À l’inverse de l’eau-forte « au trait » déjà présentée en détail, l’aquatinte permet d’obtenir une apparence de lavis à peu près similaire à un travail à l’encre de Chine diluée ou à l’aquarelle. Au lieu de chercher à avoir des traits fins et nets, le but ici est de créer des à-plats, de la matière, sur la base d’une texture grainée qui évoque un peu une trame d’impression.

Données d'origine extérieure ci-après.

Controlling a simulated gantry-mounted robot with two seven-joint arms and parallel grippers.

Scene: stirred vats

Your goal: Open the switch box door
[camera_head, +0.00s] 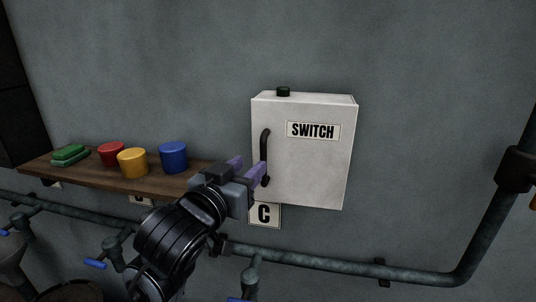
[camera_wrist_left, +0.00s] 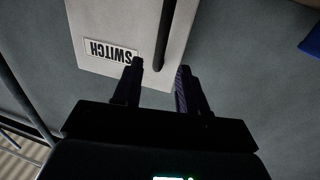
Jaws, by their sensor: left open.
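The white switch box (camera_head: 312,165) hangs on the grey wall with its door shut. Its label "SWITCH" (camera_head: 313,131) is on the door front. A dark vertical handle (camera_head: 265,148) sits along the door's left edge. My left gripper (camera_head: 249,171) is at the handle's lower end, open, and its purple fingers partly hide that end. In the left wrist view the box (camera_wrist_left: 100,30) appears upside down, and the handle (camera_wrist_left: 164,38) comes down between the two open fingers (camera_wrist_left: 158,85). I cannot tell whether the fingers touch it. My right gripper is not in view.
A wooden shelf (camera_head: 90,174) at left holds a red pot (camera_head: 111,153), a yellow pot (camera_head: 132,162), a blue pot (camera_head: 173,156) and a green block (camera_head: 70,154). A pipe (camera_head: 330,265) runs beneath.

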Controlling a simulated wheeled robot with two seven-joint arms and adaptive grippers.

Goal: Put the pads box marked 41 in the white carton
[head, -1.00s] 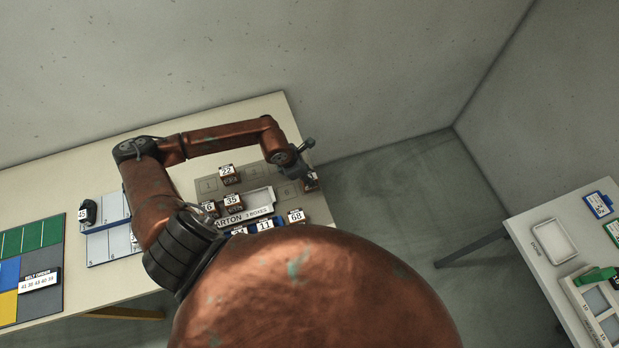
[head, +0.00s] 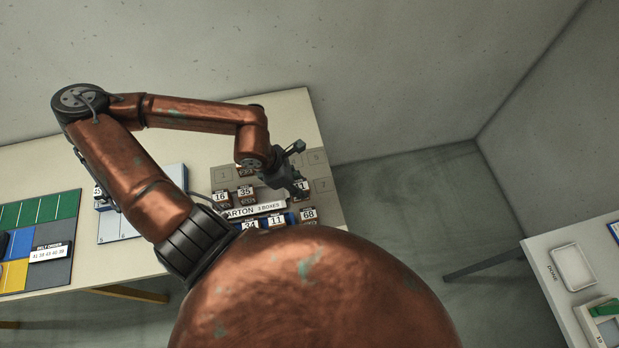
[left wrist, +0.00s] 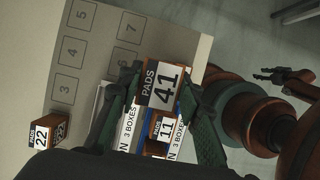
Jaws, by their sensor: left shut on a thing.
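My left gripper (head: 294,187) is shut on the pads box marked 41 (left wrist: 162,84). The box sits between both fingers in the left wrist view, its label facing the camera. In the head view the gripper covers much of it, at the right end of the white carton (head: 258,210). The carton's label strip reads "CARTON 3 BOXES". In the left wrist view the held box and a finger hide most of the carton (left wrist: 128,125); I cannot tell the height between them. My right gripper (left wrist: 272,77) shows small at the right of the left wrist view, apparently open and empty.
Boxes 16 (head: 221,197) and 35 (head: 245,192) stand behind the carton. Boxes 34 (head: 250,226), 11 (head: 276,221) and 68 (head: 308,215) are in front, with blue edging near 11. Box 22 (left wrist: 41,134) stands apart. Numbered mat spots (left wrist: 76,50) are bare.

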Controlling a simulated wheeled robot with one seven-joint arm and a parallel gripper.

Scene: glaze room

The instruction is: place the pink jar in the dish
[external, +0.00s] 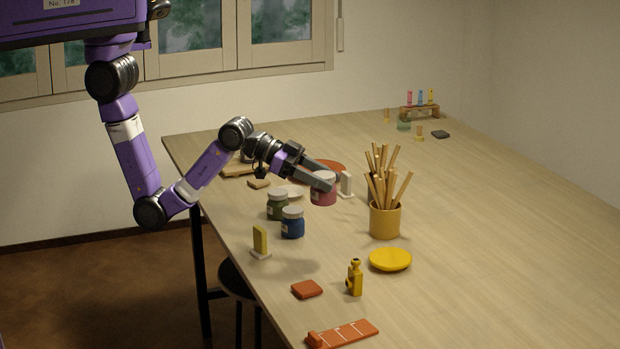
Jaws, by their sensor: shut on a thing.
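The pink jar (323,196) has a pale lid and stands upright between the fingers of my gripper (322,184). My gripper is shut on it near the lid. I cannot tell whether the jar's base touches the table.
A green jar (277,207) and a blue jar (292,224) stand front left of the pink jar. A yellow pot of sticks (385,220) stands to its right. A small white upright piece (346,184) is close beside it. The table's right side is clear.

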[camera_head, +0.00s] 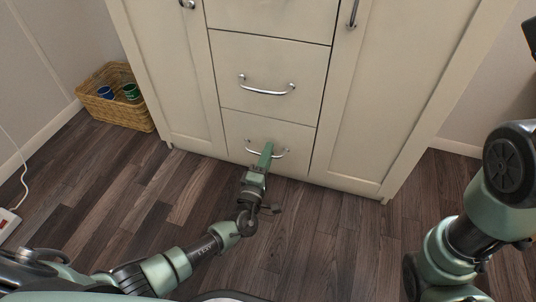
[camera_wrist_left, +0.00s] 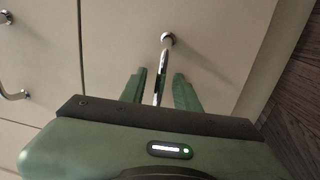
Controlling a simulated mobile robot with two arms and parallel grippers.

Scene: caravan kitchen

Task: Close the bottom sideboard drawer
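The sideboard's bottom drawer (camera_head: 240,131) has a cream front with a curved metal handle (camera_head: 283,153). Its front looks flush or nearly flush with the sideboard; a small gap would be hard to see from above. My left gripper (camera_head: 267,148) is at this handle, reaching in from below. In the left wrist view, the green fingers of the left gripper (camera_wrist_left: 160,83) are apart, with the handle (camera_wrist_left: 163,62) between them and a gap showing on both sides. The fingertips are close to the drawer front (camera_wrist_left: 120,35). My right gripper is out of view; only the right arm shows.
The middle drawer (camera_head: 235,75) above looks shut. Cupboard doors stand on the left (camera_head: 172,70) and right (camera_head: 375,100). A wicker basket (camera_head: 128,113) with a blue and a green cup is on the floor at left. The wood floor (camera_head: 335,235) in front is clear.

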Il n’est pas chose aisée d’obtenir des à-plats en gravure sur métal, dont le principe même est de créer de fins sillons qui retiendront l’encre au moment de l’essuyage tandis que les grandes zones planes seront nettoyées. On ne peut donc pas creuser directement une large zone uniforme pour obtenir un fond sombre, celle-ci ne retiendra pas l’encre. Il faut « tricher » en donnant une illusion d’à-plat par une succession de petits points rapprochés. L’aquatinte, c’est donc recouvrir le cuivre d’une fine poudre de résine qui, une fois mordue dans l’acide, produira une surface irrégulière granuleuse. Il existe d’autres techniques qui permettent de travailler en trames, telles que la manière noire, où la plaque est grainée manuellement et non par le biais d’un acide. Mais nous allons nous concentrer sur l’aquatinte avec des explications en photos qui seront plus claires, je l’espère, que la théorie seule !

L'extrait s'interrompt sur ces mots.